# EXERCISE DIRECTIONS
Begin with the line holding "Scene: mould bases", end with the line holding "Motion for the", and repeat every line in between exactly, without pictures.

# INFORMATION SUPPLIED

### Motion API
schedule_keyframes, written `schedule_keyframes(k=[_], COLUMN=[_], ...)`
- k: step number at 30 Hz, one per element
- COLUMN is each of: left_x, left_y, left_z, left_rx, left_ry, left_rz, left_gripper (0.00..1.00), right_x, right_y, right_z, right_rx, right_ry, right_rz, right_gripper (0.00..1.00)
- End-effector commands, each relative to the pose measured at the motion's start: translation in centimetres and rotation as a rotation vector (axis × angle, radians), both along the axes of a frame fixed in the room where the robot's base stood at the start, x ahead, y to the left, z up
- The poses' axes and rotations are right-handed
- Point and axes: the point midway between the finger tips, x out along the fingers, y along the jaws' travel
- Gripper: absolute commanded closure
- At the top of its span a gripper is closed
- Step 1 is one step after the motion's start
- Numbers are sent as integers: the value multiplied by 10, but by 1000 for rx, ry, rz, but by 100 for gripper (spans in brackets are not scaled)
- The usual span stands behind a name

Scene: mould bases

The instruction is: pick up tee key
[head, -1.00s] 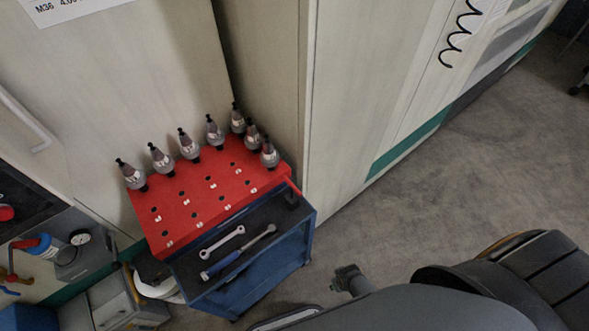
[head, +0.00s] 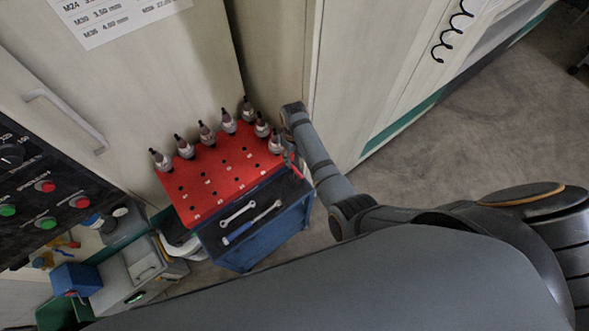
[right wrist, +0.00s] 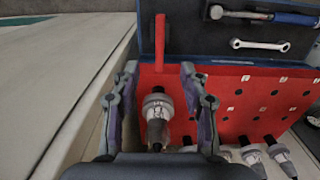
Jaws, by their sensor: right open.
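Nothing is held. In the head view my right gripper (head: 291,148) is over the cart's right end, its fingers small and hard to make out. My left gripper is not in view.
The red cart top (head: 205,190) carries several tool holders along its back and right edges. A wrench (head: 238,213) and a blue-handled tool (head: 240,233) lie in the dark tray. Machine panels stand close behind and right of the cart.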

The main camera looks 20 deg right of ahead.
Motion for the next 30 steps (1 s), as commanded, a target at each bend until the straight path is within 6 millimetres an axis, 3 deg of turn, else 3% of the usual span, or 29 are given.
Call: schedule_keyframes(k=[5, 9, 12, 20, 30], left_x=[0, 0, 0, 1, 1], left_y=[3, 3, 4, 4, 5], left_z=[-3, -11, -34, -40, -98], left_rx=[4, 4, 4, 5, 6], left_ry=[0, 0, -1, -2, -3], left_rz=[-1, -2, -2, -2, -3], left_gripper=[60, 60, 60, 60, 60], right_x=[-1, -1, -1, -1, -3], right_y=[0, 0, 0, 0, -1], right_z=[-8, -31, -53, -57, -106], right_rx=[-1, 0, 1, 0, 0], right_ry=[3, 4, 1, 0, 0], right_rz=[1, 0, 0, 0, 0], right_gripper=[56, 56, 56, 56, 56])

# RIGHT ANSWER
Scene: mould bases

The instruction is: pick up tee key
[head, -1.00s] 
[head, +0.00s] 
[right wrist, +0.00s] 
Jaws, by their sensor: right open.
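Nothing is held. In the head view my right gripper (head: 291,148) is over the cart's right end, its fingers small and hard to make out. My left gripper is not in view.
The red cart top (head: 205,190) carries several tool holders along its back and right edges. A wrench (head: 238,213) and a blue-handled tool (head: 240,233) lie in the dark tray. Machine panels stand close behind and right of the cart.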

The main camera looks 20 deg right of ahead.
Motion for the next 30 steps (1 s), as commanded, a target at each bend until the straight path is within 6 millimetres an axis, 3 deg of turn, else 3% of the usual span, or 29 are given.

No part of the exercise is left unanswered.